Let’s understand this shift in more detail.

China’s growing dominance
China currently represents 37.2% of global M2 liquidity.
Since 2009, China has relied increasingly on credit expansion as a core policy tool, using its banking system to stabilize growth during downturns.
This dominance is not cyclical.
It is structural.

The declining U.S. share
The United States now accounts for only 17.1% of global M2.
For historical context:
In 2005, the U.S. held 26.4% of global monetary dominance.
The global liquidity center has gradually shifted east.

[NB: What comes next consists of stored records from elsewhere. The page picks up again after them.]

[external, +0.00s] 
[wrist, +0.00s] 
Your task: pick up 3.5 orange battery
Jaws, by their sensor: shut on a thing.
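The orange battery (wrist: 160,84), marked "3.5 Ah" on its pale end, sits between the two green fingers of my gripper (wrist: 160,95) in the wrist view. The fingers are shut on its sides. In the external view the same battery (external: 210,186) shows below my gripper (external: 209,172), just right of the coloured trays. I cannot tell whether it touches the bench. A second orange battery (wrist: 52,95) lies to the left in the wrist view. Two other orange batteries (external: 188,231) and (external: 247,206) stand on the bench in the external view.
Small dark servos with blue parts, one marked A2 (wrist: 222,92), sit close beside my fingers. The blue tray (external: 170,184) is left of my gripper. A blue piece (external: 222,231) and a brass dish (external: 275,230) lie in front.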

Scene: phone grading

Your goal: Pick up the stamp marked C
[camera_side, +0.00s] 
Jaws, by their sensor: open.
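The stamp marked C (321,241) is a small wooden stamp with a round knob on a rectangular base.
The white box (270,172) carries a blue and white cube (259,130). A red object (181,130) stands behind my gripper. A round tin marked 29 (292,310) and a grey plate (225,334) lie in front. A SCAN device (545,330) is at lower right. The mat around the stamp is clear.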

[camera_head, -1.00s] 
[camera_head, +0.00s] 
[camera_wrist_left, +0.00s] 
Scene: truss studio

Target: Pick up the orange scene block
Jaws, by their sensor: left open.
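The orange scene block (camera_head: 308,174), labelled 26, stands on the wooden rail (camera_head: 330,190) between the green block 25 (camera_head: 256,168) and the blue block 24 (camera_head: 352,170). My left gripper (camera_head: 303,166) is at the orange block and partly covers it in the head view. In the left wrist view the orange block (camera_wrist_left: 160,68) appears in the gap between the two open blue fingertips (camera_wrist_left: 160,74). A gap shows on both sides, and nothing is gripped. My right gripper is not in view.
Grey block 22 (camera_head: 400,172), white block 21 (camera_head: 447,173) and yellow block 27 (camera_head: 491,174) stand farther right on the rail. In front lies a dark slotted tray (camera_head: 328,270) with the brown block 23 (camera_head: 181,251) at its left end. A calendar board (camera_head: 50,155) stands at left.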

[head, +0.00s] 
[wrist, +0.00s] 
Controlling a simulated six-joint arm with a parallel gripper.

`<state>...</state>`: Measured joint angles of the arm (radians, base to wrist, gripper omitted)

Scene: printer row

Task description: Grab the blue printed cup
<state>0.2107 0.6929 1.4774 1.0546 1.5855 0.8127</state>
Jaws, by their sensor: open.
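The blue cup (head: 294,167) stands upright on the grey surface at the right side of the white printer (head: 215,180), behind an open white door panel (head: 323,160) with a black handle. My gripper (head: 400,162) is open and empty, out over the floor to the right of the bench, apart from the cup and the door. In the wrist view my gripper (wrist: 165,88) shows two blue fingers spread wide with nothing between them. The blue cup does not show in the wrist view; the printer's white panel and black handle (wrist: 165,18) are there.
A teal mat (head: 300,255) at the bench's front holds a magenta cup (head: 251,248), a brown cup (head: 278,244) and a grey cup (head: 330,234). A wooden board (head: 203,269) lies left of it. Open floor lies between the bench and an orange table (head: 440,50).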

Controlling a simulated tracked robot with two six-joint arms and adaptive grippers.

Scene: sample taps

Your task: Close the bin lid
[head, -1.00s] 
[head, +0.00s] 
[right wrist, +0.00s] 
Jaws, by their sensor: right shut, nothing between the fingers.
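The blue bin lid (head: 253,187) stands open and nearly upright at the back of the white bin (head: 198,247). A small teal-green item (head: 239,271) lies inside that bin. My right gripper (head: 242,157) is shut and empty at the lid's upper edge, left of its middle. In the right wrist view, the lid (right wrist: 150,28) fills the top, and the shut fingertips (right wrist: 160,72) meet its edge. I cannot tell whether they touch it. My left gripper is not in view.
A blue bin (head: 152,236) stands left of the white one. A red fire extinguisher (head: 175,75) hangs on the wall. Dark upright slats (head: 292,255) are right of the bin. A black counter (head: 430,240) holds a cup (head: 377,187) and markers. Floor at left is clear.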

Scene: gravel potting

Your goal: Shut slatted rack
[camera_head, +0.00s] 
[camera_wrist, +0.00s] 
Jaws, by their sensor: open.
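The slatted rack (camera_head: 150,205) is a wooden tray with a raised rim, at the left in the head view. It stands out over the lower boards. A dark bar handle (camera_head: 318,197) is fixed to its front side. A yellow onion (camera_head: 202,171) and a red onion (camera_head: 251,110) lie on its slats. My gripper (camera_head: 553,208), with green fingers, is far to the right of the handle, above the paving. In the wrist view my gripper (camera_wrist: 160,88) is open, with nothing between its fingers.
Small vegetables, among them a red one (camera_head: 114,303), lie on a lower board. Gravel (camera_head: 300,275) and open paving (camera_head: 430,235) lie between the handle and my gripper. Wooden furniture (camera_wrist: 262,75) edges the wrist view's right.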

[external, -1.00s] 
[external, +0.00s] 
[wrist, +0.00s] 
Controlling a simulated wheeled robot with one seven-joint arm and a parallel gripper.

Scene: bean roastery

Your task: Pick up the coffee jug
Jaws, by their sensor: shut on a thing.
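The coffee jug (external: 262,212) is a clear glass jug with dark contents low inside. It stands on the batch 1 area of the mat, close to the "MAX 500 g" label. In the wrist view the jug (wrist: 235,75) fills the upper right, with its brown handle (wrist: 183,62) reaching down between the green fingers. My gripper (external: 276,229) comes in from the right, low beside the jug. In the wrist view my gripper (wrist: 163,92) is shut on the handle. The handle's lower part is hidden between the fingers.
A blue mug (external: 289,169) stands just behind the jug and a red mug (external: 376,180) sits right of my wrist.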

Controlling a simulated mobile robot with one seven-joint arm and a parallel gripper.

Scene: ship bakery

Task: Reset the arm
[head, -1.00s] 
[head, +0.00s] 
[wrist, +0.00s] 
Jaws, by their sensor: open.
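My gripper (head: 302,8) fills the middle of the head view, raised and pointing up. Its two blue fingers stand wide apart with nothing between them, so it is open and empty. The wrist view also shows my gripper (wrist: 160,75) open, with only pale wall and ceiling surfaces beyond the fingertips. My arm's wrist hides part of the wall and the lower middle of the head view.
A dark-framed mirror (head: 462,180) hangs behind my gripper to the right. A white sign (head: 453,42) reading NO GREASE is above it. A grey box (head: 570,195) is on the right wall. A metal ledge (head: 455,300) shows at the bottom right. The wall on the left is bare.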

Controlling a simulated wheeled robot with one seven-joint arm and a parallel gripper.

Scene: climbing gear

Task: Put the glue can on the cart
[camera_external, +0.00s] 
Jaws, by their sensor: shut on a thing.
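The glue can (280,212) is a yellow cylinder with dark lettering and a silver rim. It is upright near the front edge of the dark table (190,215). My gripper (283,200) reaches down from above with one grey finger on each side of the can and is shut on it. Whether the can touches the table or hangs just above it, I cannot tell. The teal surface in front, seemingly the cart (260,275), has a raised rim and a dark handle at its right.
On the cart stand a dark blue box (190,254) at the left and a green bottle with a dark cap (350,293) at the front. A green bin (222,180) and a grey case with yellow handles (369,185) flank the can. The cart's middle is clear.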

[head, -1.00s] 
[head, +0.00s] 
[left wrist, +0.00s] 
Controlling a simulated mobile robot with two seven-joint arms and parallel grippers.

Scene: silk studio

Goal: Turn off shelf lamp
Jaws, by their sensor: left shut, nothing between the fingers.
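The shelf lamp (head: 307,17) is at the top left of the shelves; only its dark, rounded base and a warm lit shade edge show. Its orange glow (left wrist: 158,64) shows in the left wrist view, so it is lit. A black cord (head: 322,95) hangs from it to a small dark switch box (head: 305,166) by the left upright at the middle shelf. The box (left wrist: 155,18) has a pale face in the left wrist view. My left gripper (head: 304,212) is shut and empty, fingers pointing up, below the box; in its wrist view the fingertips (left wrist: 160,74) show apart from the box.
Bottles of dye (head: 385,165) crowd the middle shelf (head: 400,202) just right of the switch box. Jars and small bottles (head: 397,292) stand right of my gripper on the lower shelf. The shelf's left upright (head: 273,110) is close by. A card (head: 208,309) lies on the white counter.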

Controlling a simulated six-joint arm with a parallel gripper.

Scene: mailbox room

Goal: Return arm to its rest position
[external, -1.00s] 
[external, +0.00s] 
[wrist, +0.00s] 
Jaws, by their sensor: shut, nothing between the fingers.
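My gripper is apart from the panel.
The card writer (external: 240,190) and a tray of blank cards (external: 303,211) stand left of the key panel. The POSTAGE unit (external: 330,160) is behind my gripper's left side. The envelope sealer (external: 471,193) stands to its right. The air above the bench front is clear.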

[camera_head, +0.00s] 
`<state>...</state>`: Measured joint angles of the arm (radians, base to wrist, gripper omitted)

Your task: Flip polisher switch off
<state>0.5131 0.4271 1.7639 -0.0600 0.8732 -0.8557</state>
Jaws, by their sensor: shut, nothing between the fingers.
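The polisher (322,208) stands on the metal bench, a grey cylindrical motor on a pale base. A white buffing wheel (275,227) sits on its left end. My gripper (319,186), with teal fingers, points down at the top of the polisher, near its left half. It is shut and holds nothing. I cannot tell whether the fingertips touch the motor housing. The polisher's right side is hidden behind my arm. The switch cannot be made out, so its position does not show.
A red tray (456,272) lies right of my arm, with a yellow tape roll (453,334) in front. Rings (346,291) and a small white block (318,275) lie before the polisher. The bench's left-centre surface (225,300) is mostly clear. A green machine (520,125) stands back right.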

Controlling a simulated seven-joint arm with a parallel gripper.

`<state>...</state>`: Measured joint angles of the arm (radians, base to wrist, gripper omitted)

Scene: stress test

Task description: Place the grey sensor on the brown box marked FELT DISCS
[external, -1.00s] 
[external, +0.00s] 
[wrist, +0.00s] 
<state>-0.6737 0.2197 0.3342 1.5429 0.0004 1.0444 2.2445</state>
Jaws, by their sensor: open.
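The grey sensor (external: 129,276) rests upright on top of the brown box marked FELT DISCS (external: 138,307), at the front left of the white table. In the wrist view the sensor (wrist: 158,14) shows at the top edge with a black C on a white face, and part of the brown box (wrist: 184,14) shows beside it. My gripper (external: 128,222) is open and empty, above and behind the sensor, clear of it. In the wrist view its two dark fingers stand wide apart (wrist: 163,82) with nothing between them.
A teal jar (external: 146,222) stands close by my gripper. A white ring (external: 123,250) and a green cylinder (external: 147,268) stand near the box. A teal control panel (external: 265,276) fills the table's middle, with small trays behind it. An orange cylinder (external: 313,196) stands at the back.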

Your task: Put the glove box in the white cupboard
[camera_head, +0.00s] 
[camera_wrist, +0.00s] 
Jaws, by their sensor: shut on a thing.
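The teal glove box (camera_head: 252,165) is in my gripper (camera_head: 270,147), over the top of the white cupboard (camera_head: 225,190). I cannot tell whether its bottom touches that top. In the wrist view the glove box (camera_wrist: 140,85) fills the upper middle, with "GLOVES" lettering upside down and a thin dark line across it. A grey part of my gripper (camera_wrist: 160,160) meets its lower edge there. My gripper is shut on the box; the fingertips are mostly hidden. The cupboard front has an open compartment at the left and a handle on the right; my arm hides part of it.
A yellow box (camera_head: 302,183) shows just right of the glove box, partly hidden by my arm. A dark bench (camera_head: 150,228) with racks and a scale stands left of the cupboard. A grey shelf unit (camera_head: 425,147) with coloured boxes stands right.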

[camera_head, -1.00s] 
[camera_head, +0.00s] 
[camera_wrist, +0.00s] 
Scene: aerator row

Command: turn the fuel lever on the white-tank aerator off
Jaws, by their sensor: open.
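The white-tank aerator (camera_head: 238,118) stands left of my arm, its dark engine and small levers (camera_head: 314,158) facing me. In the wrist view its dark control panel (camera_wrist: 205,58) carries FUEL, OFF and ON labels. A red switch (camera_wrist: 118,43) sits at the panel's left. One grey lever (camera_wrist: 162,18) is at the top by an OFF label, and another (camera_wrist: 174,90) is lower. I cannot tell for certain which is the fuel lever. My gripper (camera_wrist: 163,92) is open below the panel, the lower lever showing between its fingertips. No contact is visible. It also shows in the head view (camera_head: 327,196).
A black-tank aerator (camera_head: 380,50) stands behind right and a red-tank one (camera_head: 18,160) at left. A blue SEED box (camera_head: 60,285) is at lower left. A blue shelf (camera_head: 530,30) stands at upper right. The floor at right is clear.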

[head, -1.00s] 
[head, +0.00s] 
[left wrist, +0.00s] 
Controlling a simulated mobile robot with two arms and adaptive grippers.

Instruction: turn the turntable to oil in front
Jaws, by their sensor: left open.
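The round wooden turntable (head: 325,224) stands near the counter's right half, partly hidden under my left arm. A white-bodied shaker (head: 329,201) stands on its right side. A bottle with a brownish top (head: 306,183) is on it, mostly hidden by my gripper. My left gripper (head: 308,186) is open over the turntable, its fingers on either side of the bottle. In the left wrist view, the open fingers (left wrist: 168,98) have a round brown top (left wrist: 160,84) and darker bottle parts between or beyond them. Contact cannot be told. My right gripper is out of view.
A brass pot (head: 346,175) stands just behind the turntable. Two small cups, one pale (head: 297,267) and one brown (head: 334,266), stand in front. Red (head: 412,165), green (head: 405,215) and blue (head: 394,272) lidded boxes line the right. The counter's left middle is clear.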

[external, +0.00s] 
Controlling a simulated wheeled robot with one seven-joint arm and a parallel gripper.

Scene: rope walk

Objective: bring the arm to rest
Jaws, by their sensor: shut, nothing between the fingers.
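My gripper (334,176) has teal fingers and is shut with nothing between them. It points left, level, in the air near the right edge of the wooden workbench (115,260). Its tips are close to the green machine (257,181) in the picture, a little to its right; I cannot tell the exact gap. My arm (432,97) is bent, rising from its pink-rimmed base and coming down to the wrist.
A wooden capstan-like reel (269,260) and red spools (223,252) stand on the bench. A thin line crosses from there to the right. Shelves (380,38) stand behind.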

How China injects liquidity
China’s monetary expansion occurs in credit waves, visible in the YoY changes of the People’s Bank of China.
Each acceleration phase reflects policy intervention aimed at offsetting economic slowdown, particularly in real estate and infrastructure.
Liquidity is deployed reactively but at scale.


Absolute scale matters
Central Bank balance sheet (China):
China’s central bank balance sheet expanded from roughly 3T to over 7T in just over a decade.
M2:
Over the same period, China’s M2 grew from approximately 10T to 49T.
This is not merely economic growth.
It reflects a system increasingly dependent on monetary expansion to maintain stability.
Liquidity is no longer a cycle.
It is the framework.


Why this matters
Since 2009, China has increasingly taken center stage in global liquidity creation.
The global monetary system has shifted from a U.S.-centric model to a liquidity-multipolar structure, with China emerging as the largest contributor by volume not through markets, but through sustained credit expansion.
This shift is not ideological.
It is mechanical.
When growth slows, liquidity expansion becomes the primary policy response.
Understanding where liquidity is created, how it is transmitted, and which system ultimately absorbs it is essential to understanding future asset repricing.
Monetary structure moves first.
Markets adjust later.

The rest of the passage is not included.